* [Data for the task]
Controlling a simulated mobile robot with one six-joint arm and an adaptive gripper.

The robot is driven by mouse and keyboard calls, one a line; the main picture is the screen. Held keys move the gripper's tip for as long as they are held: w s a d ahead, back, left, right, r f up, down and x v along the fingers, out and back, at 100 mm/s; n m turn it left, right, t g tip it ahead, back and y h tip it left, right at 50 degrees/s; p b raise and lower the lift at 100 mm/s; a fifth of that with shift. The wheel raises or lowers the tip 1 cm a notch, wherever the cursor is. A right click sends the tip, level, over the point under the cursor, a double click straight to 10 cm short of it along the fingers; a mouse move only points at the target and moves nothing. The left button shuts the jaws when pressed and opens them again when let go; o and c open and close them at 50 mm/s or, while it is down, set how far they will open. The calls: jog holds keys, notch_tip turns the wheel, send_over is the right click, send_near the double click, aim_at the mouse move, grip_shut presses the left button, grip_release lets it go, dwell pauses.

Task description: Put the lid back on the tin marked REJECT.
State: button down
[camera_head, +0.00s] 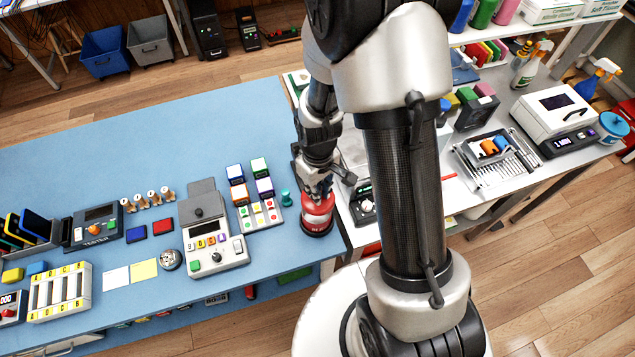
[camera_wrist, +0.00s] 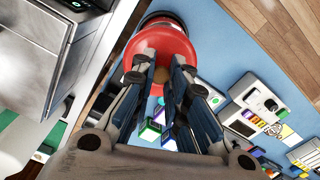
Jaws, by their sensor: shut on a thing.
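The red tin (camera_head: 317,224) stands at the right end of the blue table, with white lettering on its side too small to read in full. A red round lid (camera_wrist: 165,42) with a small tan knob (camera_wrist: 158,76) fills the top of the wrist view. My gripper (camera_head: 318,192) points down over the tin, and its fingertips (camera_wrist: 161,72) are closed around the knob. The lid is over the tin's top; I cannot tell whether it is seated or slightly above. My fingers and wrist hide part of the lid in the head view.
Left of the tin are a small teal piece (camera_head: 286,197), several coloured boxes (camera_head: 237,173) and a grey device (camera_head: 214,240). A metal bench with a small dial device (camera_head: 363,205) adjoins on the right. The table's front right corner is close to the tin.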

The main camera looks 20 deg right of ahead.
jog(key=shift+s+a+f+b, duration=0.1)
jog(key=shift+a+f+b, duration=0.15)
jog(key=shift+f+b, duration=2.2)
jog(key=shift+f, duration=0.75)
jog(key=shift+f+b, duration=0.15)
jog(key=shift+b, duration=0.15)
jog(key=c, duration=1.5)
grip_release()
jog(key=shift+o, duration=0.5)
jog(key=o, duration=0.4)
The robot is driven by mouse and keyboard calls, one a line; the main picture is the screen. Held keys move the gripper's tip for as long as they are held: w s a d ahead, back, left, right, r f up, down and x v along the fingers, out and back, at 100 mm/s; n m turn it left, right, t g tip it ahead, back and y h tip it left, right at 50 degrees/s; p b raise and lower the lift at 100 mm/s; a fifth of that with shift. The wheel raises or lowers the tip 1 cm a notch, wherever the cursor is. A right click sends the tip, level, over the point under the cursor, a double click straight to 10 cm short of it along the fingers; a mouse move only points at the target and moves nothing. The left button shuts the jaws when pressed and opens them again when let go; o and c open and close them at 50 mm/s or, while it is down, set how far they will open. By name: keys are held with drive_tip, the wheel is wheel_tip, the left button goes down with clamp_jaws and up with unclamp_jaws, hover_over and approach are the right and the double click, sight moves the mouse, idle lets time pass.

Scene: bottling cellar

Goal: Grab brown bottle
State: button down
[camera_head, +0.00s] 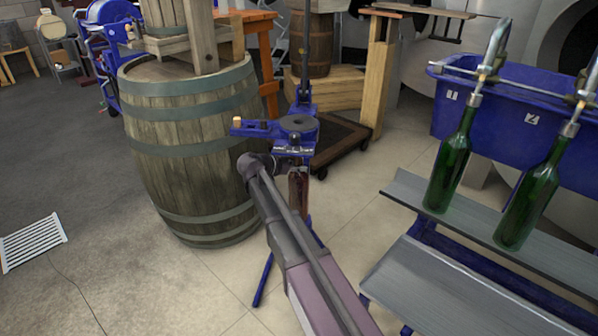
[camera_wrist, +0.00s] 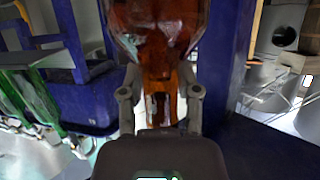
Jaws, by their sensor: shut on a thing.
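The brown bottle (camera_wrist: 155,28) fills the upper middle of the wrist view, its wide part at the top and its narrower part between the fingers. My gripper (camera_wrist: 161,95) is shut on this narrower part, one finger on each side. In the head view a strip of the brown bottle (camera_head: 298,192) shows beside my arm, just below the blue corking stand (camera_head: 296,130). My arm hides much of the bottle and the gripper there. I cannot tell whether the bottle still touches the stand.
A large wooden barrel (camera_head: 190,150) stands close on the left. Two green bottles (camera_head: 449,165) (camera_head: 532,195) hang under filler spouts at the right, over a grey shelf (camera_head: 490,235), by a blue trough (camera_head: 510,100). A low dark dolly (camera_head: 340,143) lies behind.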

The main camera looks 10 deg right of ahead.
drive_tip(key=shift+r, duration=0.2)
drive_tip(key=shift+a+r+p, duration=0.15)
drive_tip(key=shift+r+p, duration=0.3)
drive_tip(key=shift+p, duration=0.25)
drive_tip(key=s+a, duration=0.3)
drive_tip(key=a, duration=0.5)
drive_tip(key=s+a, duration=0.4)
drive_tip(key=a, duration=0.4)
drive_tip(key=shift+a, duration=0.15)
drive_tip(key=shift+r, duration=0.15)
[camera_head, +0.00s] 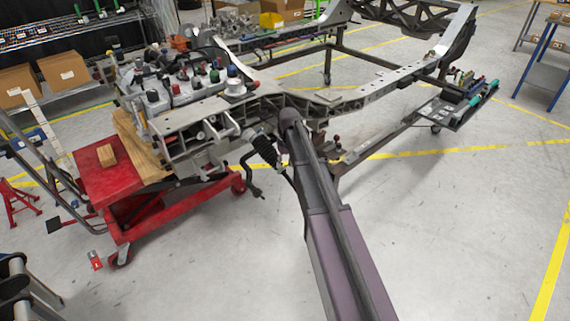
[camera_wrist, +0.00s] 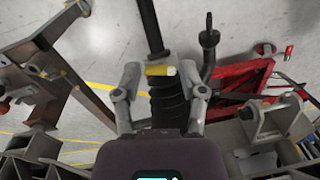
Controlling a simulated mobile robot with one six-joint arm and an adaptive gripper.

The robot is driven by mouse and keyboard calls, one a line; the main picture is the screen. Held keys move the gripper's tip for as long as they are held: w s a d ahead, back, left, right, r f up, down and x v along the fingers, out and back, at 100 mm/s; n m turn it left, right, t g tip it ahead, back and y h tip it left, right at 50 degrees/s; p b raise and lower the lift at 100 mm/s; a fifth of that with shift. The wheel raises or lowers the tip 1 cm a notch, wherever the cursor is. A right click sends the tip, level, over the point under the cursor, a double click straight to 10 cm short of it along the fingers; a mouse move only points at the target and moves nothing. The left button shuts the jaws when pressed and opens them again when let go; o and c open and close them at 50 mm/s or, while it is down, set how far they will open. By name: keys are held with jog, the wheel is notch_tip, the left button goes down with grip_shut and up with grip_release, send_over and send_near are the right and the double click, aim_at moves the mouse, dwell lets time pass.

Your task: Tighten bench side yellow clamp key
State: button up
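A short yellow clamp key (camera_wrist: 160,70) with a pale right end lies crosswise between the fingertips of my gripper (camera_wrist: 159,76) in the wrist view. The fingers stand apart to its left and right, and small gaps seem to show on both sides. Whether either finger touches it cannot be told. Behind the key runs a black ribbed boot with a rod (camera_wrist: 167,102), which also shows in the camera_head view (camera_head: 266,151). In the camera_head view my arm reaches to the near side of the chassis, and the yellow key and my fingertips cannot be made out there.
The grey chassis frame (camera_head: 345,99) stretches to the back right. A red lift cart (camera_head: 112,178) stands under its left end, with a wooden block (camera_head: 106,155) on top. A bent dark lever (camera_wrist: 209,45) hangs close to the right finger. Floor at front right is clear.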

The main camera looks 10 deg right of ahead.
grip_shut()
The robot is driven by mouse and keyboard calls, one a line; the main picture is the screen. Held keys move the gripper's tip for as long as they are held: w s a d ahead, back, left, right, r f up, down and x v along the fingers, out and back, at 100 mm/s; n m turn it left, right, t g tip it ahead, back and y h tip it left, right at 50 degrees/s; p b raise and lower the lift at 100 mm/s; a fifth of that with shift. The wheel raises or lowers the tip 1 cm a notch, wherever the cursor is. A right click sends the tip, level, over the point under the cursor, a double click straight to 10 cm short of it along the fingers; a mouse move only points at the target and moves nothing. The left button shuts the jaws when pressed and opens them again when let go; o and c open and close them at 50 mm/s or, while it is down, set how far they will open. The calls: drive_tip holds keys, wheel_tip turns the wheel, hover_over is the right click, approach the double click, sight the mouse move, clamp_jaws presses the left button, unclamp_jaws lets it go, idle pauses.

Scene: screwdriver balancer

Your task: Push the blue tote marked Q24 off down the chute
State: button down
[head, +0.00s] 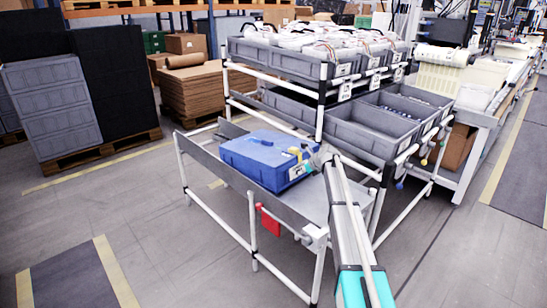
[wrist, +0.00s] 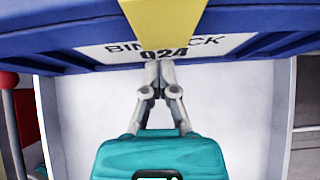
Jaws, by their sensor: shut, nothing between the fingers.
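The blue tote (head: 262,158) sits on the grey sloped chute (head: 203,150), which has raised sides and a white tube frame. In the wrist view its blue face (wrist: 45,40) fills the top, with a white label (wrist: 215,47) that reads like Q24, partly covered by a yellow strip (wrist: 165,20). My gripper (head: 316,160) is at the tote's near right end. In the wrist view my gripper (wrist: 160,68) is shut and empty, its tips at the label's lower edge. I cannot tell for sure whether they touch it.
A rack with grey bins (head: 370,130) stands right behind the chute. A red tag (head: 270,222) hangs on the chute's front frame. Stacked cardboard (head: 192,93) and grey crates (head: 50,105) stand at the back left. The floor at the front left is clear.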

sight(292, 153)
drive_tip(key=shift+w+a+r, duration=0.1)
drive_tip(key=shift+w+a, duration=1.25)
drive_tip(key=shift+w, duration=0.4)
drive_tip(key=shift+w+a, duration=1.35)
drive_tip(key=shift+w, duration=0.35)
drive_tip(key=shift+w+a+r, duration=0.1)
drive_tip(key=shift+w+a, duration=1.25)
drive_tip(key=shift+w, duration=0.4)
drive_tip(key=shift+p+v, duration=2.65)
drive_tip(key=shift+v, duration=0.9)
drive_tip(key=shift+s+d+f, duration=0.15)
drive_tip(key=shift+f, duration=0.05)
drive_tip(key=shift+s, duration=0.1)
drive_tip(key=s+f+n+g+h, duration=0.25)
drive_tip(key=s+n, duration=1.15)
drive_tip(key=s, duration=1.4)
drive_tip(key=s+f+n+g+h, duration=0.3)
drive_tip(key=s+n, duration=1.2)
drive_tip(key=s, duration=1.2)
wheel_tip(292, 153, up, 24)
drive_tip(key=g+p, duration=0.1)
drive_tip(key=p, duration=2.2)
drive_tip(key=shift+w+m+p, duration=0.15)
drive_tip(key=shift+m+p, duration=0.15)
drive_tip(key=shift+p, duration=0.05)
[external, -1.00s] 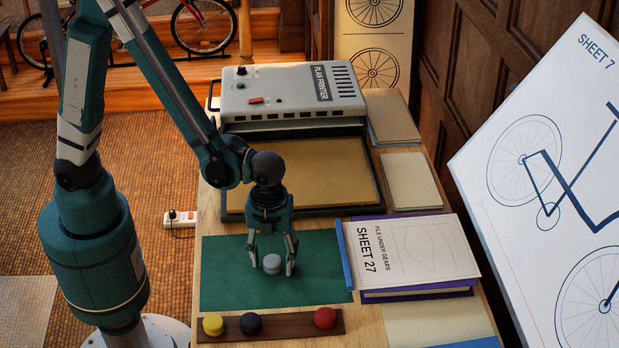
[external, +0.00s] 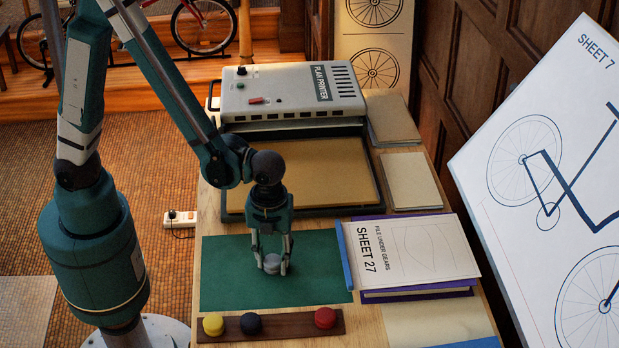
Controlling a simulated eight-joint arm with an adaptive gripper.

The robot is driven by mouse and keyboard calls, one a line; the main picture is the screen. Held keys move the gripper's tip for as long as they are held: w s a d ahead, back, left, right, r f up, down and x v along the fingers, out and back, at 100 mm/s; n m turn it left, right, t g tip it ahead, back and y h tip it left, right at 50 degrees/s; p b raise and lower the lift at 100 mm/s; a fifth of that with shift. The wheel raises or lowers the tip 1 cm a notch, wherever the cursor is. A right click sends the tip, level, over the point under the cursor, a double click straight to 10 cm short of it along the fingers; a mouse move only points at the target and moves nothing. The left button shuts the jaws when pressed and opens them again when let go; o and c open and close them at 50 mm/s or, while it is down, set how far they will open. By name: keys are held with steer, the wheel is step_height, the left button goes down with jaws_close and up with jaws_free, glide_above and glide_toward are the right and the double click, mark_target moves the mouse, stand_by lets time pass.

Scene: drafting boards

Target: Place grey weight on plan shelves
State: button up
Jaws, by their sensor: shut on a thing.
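The grey weight (external: 271,261) is a small round piece on the green mat (external: 225,283). My gripper (external: 271,268) points down over the mat, its two fingers shut on the weight from either side. The weight appears to be at mat level; I cannot tell whether it still touches the mat. No shelves are labelled as plan shelves; a dark-framed tray unit (external: 378,190) with a tan surface stands below the plan printer (external: 290,92), and I cannot tell whether it is the plan shelves.
A wooden strip (external: 287,326) with yellow (external: 213,324), dark blue (external: 251,324) and red (external: 325,318) weights lies in front of the mat. The Sheet 27 stack (external: 430,255) lies right of it. A large drawing board (external: 560,150) leans at right.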

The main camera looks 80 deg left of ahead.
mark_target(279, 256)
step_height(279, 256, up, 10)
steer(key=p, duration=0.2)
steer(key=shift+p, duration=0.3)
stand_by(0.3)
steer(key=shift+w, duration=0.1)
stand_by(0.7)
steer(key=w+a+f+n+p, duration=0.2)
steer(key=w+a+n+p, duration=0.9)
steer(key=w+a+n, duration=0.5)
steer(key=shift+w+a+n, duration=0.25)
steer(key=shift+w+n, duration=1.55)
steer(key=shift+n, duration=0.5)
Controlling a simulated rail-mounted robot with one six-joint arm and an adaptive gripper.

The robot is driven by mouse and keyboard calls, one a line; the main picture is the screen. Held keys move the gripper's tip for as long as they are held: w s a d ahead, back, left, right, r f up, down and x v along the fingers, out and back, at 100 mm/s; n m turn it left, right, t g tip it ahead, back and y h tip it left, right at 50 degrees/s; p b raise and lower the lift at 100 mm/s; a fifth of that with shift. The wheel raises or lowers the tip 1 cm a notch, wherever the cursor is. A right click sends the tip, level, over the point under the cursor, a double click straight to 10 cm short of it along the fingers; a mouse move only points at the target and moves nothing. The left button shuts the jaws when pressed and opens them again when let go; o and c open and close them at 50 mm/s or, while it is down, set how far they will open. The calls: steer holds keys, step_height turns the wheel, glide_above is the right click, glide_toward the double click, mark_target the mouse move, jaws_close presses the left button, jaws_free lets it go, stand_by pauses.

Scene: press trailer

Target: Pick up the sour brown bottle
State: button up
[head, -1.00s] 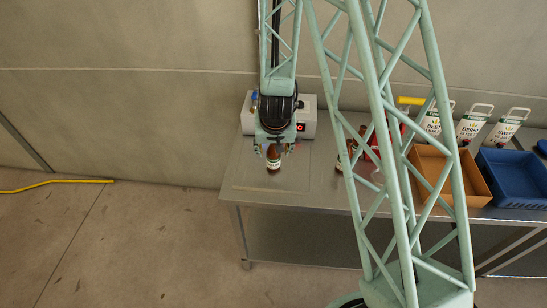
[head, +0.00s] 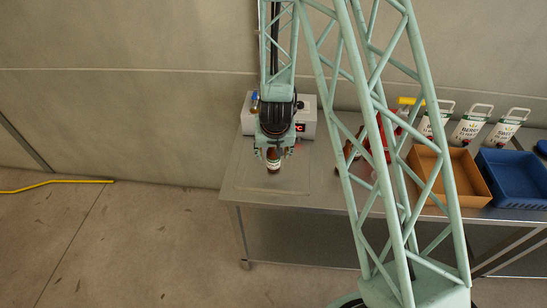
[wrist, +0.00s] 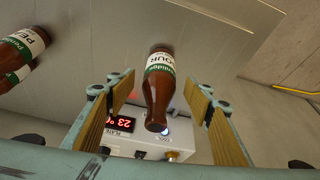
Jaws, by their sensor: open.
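The sour brown bottle (wrist: 158,90) has a white and green label on which "OUR" can be read. In the wrist view its neck points toward my palm, between the two fingers, with a gap on each side. My gripper (wrist: 157,88) is open, with tan finger pads, and holds nothing. In the head view the bottle (head: 273,166) stands upright on the left part of the metal table, directly below my gripper (head: 273,156), which hides its top.
A white box with a red display (head: 306,118) stands just behind the bottle, close to my gripper. To the right on the table are a red object (head: 382,140), an orange-brown tray (head: 468,190), a blue crate (head: 515,185) and white labelled containers (head: 470,127). The table's front-left area is clear.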

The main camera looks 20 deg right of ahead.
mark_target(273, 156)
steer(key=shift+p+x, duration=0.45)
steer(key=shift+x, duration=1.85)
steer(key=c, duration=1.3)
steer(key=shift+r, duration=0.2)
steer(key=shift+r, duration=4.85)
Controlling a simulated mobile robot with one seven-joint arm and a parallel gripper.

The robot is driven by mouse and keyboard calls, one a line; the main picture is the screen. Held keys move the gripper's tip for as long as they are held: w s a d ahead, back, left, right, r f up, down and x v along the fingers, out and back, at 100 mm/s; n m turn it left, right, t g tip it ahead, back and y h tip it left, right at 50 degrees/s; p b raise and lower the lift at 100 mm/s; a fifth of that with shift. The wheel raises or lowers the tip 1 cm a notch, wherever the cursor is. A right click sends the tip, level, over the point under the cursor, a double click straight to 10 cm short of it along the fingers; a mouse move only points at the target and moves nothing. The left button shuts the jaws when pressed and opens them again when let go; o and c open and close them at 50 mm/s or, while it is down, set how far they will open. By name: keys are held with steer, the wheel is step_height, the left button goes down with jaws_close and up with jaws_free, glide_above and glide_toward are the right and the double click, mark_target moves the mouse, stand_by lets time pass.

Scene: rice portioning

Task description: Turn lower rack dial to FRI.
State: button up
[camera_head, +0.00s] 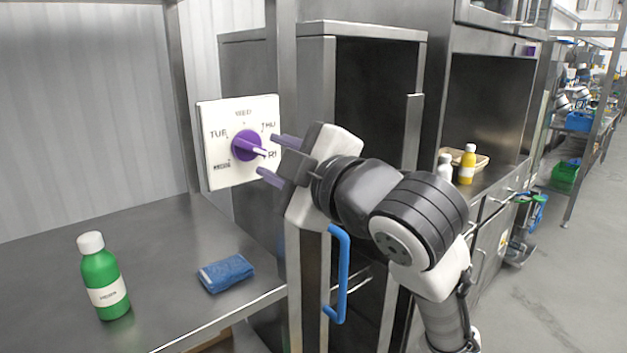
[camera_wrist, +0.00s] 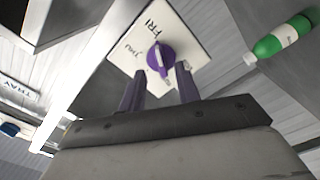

* [Exercise] Of the lines in the listing above, how many hold the string "Scene"? Reply with the number only.

* [Solution to this problem] 5